[Recorded robot episodes]
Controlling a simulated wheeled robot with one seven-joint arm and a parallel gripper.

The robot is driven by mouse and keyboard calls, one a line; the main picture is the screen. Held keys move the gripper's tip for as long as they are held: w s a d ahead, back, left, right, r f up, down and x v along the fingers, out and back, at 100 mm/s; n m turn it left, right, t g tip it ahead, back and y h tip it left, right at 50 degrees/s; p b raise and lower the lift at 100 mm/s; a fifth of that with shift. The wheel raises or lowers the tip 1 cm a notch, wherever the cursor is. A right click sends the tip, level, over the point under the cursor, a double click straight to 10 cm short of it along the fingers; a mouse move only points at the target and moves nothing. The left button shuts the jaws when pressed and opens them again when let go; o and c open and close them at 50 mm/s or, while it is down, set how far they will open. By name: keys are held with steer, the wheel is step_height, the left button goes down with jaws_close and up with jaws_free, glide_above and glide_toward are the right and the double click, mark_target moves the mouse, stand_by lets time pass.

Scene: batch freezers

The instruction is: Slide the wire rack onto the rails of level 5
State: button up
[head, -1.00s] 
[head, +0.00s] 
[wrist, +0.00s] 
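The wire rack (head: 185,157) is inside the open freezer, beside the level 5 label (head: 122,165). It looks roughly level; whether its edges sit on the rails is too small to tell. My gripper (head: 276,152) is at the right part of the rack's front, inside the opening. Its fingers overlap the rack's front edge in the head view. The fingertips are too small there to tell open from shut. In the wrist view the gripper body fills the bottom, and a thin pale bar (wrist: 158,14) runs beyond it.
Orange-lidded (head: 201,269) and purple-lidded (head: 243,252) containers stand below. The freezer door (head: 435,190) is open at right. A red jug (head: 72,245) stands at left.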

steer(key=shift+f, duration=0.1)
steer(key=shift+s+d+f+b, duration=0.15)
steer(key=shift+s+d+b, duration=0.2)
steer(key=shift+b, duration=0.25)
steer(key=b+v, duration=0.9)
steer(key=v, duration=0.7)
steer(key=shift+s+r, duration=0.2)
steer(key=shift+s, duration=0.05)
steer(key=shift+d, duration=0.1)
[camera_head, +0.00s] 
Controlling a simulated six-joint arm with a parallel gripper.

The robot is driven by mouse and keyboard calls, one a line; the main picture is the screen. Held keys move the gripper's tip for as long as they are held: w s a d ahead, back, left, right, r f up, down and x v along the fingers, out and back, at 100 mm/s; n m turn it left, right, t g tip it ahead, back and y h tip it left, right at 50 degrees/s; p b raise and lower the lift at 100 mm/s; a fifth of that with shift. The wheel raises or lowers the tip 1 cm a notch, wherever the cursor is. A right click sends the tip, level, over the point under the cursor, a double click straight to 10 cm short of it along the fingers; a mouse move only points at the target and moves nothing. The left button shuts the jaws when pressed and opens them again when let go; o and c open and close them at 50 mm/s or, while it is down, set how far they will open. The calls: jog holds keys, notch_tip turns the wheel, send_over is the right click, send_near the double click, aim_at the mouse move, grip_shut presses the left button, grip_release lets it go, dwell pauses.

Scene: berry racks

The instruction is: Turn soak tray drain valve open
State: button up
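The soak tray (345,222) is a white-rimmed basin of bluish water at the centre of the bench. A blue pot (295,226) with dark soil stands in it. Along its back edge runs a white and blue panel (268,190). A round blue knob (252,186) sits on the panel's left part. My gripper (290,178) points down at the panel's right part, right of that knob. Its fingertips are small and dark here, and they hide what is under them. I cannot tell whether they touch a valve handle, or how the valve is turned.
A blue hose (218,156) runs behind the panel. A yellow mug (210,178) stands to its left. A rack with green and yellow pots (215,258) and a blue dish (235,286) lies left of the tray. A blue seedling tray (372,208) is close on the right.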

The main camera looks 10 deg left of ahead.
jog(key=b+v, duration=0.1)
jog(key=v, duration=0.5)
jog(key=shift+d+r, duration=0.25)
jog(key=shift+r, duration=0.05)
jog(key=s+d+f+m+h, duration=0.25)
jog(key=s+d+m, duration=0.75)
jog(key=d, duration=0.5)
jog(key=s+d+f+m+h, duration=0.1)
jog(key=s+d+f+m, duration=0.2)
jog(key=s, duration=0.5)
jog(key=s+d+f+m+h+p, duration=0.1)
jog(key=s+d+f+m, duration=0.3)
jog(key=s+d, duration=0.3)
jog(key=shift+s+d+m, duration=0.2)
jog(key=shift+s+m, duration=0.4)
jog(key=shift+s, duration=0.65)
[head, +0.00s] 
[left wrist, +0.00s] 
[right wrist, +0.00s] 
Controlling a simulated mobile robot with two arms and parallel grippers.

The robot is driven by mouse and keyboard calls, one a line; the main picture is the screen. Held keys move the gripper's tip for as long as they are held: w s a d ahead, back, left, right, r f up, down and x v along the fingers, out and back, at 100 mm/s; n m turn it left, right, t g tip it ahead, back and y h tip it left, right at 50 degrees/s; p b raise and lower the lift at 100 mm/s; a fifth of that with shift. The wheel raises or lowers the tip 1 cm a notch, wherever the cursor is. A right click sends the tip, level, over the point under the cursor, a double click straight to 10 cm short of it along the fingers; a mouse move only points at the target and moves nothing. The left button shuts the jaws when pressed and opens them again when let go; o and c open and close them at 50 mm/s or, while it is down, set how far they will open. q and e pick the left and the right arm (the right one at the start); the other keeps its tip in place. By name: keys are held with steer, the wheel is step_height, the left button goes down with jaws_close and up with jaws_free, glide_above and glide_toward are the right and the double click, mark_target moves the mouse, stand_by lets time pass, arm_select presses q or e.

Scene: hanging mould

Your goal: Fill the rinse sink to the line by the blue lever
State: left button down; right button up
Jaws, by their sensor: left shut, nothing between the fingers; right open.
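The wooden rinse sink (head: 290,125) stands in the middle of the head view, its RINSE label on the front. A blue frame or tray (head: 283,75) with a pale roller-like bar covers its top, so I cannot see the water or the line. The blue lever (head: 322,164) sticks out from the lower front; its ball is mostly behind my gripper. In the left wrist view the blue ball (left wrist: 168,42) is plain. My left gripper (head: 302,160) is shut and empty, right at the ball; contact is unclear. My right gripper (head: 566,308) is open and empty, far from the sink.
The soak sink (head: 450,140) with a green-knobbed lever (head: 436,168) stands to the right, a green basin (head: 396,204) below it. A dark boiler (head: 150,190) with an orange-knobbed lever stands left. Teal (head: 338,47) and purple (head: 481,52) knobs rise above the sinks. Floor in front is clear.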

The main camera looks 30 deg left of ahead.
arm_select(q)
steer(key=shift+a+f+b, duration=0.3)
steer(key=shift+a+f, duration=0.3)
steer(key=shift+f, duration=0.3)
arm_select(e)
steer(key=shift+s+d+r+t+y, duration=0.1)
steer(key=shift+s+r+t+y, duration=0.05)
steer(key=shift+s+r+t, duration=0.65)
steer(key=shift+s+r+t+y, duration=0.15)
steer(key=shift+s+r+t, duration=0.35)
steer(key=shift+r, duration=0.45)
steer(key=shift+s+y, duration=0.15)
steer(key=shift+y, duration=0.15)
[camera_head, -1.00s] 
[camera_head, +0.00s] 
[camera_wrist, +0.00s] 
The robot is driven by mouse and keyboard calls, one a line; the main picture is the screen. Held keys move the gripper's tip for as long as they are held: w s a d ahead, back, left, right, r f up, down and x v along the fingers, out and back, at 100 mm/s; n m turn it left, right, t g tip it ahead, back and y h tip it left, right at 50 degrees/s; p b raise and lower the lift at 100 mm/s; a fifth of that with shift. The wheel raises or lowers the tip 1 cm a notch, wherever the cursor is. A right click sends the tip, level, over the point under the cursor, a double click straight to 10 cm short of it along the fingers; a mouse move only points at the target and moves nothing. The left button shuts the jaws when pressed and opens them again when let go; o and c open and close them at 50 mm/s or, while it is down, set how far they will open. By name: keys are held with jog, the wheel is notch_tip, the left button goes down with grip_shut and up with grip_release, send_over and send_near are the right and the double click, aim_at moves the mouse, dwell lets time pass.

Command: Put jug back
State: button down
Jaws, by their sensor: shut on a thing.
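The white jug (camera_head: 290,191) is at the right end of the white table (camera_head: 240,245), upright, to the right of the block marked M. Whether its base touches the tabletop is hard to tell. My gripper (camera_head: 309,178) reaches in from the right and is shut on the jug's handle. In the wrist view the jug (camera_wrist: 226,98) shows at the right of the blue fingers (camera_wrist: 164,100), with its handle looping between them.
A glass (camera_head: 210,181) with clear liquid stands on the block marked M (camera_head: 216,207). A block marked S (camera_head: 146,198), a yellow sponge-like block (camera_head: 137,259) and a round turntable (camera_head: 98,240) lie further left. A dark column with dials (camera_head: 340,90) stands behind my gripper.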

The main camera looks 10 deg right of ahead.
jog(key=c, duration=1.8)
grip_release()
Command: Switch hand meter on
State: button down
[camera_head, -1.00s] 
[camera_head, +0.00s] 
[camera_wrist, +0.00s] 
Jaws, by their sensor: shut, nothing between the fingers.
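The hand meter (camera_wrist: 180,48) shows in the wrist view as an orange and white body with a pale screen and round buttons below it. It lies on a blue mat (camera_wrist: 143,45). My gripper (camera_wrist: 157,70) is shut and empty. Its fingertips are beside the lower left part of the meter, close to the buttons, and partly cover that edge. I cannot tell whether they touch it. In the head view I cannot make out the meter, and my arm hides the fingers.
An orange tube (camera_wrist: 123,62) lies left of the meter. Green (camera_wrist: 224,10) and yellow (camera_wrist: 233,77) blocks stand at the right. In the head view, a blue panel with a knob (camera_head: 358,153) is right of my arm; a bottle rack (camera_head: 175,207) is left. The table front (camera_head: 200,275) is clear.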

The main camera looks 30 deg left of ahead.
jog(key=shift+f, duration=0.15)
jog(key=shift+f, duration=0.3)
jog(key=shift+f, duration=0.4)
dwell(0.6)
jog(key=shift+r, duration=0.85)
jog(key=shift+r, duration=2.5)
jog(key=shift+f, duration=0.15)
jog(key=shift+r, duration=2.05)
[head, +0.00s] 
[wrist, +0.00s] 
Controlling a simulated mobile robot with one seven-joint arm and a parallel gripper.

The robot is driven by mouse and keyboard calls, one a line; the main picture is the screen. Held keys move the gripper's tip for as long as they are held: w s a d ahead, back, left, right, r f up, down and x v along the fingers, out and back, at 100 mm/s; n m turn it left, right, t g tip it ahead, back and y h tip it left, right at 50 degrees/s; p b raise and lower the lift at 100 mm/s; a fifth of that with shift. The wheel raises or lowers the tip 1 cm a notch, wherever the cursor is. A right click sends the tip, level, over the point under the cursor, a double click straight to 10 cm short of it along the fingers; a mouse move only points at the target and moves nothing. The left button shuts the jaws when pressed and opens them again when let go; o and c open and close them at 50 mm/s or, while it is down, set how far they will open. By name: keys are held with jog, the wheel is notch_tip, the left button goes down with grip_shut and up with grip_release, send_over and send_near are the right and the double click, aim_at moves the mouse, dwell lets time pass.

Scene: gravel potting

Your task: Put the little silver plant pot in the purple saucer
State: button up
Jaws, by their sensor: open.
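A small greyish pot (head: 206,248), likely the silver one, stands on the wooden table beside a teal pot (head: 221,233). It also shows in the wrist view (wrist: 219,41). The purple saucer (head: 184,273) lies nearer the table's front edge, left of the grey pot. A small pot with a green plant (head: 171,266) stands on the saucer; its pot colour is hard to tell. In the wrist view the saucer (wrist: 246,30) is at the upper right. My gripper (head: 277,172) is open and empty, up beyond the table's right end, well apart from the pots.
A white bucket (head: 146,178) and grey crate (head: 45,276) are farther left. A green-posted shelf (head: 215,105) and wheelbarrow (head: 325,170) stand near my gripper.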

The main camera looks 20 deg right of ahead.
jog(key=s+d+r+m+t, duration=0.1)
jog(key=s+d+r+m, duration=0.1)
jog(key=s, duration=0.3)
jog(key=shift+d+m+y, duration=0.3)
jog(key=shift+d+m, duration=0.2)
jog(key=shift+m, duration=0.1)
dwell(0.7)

*Instructions to follow*
Using the listing above, show each line holding the string "Command".

*Full response*
Command: Put jug back
Command: Switch hand meter on

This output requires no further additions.